[Rows from a robot dataset]
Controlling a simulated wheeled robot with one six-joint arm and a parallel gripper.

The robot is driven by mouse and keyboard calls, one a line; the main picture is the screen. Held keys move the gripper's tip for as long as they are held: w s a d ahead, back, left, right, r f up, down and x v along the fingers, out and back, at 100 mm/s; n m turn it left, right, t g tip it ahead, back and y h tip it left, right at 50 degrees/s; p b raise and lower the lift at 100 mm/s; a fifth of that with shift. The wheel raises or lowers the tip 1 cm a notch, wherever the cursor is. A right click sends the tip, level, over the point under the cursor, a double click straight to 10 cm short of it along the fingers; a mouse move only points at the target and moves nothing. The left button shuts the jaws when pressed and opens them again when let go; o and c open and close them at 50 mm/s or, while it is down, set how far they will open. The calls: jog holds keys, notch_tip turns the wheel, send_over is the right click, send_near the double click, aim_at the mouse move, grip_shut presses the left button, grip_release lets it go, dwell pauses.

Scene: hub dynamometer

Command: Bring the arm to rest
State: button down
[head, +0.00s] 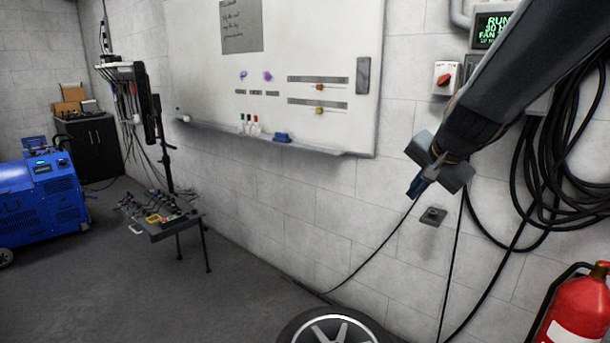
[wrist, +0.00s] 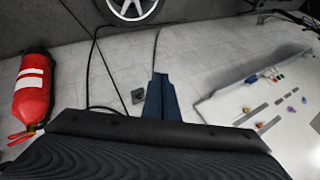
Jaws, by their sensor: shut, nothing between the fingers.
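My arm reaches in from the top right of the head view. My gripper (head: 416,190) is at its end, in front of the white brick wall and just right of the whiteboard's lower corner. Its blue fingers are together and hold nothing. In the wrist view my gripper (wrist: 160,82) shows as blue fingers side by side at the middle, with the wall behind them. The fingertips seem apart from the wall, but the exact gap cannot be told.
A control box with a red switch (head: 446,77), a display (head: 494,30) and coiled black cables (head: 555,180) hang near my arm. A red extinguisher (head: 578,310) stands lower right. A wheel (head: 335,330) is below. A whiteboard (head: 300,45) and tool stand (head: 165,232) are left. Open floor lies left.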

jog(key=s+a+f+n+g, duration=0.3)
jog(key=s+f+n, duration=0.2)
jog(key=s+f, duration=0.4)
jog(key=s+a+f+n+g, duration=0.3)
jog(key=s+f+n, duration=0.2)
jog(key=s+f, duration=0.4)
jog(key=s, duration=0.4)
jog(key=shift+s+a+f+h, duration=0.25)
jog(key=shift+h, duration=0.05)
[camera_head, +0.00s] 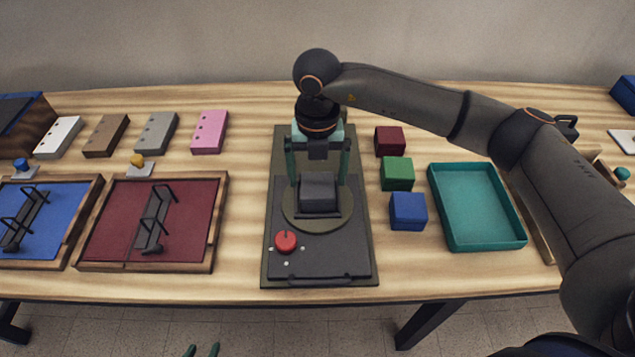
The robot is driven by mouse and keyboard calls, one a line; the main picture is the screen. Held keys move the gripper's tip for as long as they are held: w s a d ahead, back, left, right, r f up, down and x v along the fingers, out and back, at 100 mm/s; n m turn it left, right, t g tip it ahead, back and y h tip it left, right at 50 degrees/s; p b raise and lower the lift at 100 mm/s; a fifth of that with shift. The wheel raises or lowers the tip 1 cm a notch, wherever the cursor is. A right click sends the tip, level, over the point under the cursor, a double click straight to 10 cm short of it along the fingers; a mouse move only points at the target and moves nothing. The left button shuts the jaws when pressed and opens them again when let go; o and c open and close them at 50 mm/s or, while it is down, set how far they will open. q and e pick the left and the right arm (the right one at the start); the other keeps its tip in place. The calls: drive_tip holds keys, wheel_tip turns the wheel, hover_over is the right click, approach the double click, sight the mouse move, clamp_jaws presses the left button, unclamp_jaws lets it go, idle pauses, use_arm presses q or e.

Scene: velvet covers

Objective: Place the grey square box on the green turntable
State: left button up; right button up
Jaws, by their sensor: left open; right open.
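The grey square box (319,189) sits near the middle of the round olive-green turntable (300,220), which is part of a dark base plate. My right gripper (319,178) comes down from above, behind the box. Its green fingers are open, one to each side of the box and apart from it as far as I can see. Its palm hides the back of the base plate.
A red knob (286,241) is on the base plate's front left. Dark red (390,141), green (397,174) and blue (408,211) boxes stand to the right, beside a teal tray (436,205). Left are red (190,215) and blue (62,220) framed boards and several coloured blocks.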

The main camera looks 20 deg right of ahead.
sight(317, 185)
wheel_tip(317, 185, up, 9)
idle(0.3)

**Work instructions**
Reproduce each record from above exactly; pictures do not belong in the copy.

**Problem solution**
Controlling a simulated wheeled robot with one six-joint arm and a parallel gripper.

The robot is driven by mouse and keyboard calls, one a line; the main picture is the screen. Held keys move the gripper's tip for as long as they are held: w s a d ahead, back, left, right, r f up, down and x v along the fingers, out and back, at 100 mm/s; n m turn it left, right, t g tip it ahead, back and y h tip it left, right at 50 degrees/s; p b raise and lower the lift at 100 mm/s; a fifth of that with shift. The wheel raises or lowers the tip 1 cm a notch, wherever the cursor is. A right click sends the tip, level, over the point under the cursor, a double click straight to 10 cm short of it along the fingers; a mouse move only points at the target and moves nothing. The left button shuts the jaws when pressed and opens them again when let go; o and c open and close them at 50 mm/s or, while it is down, set how far they will open. The calls: jog holds keys, notch_tip turns the wheel, send_over is the right click, send_near the double click, aim_at the mouse move, grip_shut presses the left button, grip_release lets it go, dwell pauses.

Scene: hub dynamometer

Command: Bring the arm to rest
State: button down
[head, +0.00s] 
[wrist, +0.00s] 
Jaws, by their sensor: shut, nothing between the fingers.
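My arm reaches in from the top right of the head view. My gripper (head: 416,190) is at its end, in front of the white brick wall and just right of the whiteboard's lower corner. Its blue fingers are together and hold nothing. In the wrist view my gripper (wrist: 160,82) shows as blue fingers side by side at the middle, with the wall behind them. The fingertips seem apart from the wall, but the exact gap cannot be told.
A control box with a red switch (head: 446,77), a display (head: 494,30) and coiled black cables (head: 555,180) hang near my arm. A red extinguisher (head: 578,310) stands lower right. A wheel (head: 335,330) is below. A whiteboard (head: 300,45) and tool stand (head: 165,232) are left. Open floor lies left.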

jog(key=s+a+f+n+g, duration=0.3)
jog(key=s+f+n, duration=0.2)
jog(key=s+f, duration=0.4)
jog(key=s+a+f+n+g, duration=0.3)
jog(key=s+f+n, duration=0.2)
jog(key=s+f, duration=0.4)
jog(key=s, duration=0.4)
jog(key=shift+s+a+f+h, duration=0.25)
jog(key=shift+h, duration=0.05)
[camera_head, +0.00s] 
The robot is driven by mouse and keyboard calls, one a line; the main picture is the screen. Held keys move the gripper's tip for as long as they are held: w s a d ahead, back, left, right, r f up, down and x v along the fingers, out and back, at 100 mm/s; n m turn it left, right, t g tip it ahead, back and y h tip it left, right at 50 degrees/s; p b raise and lower the lift at 100 mm/s; a fifth of that with shift. The wheel raises or lowers the tip 1 cm a notch, wherever the cursor is. A right click sends the tip, level, over the point under the cursor, a double click straight to 10 cm short of it along the fingers; a mouse move only points at the target and moves nothing. The left button shuts the jaws when pressed and opens them again when let go; o and c open and close them at 50 mm/s or, while it is down, set how far they will open. q and e pick the left and the right arm (the right one at the start); the other keeps its tip in place. The calls: drive_tip holds keys, wheel_tip turns the wheel, hover_over is the right click, approach the double click, sight the mouse move, clamp_jaws presses the left button, unclamp_jaws lets it go, idle pauses, use_arm presses q or e.

Scene: velvet covers

Objective: Place the grey square box on the green turntable
State: left button up; right button up
Jaws, by their sensor: left open; right open.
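The grey square box (319,189) sits near the middle of the round olive-green turntable (300,220), which is part of a dark base plate. My right gripper (319,178) comes down from above, behind the box. Its green fingers are open, one to each side of the box and apart from it as far as I can see. Its palm hides the back of the base plate.
A red knob (286,241) is on the base plate's front left. Dark red (390,141), green (397,174) and blue (408,211) boxes stand to the right, beside a teal tray (436,205). Left are red (190,215) and blue (62,220) framed boards and several coloured blocks.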

The main camera looks 20 deg right of ahead.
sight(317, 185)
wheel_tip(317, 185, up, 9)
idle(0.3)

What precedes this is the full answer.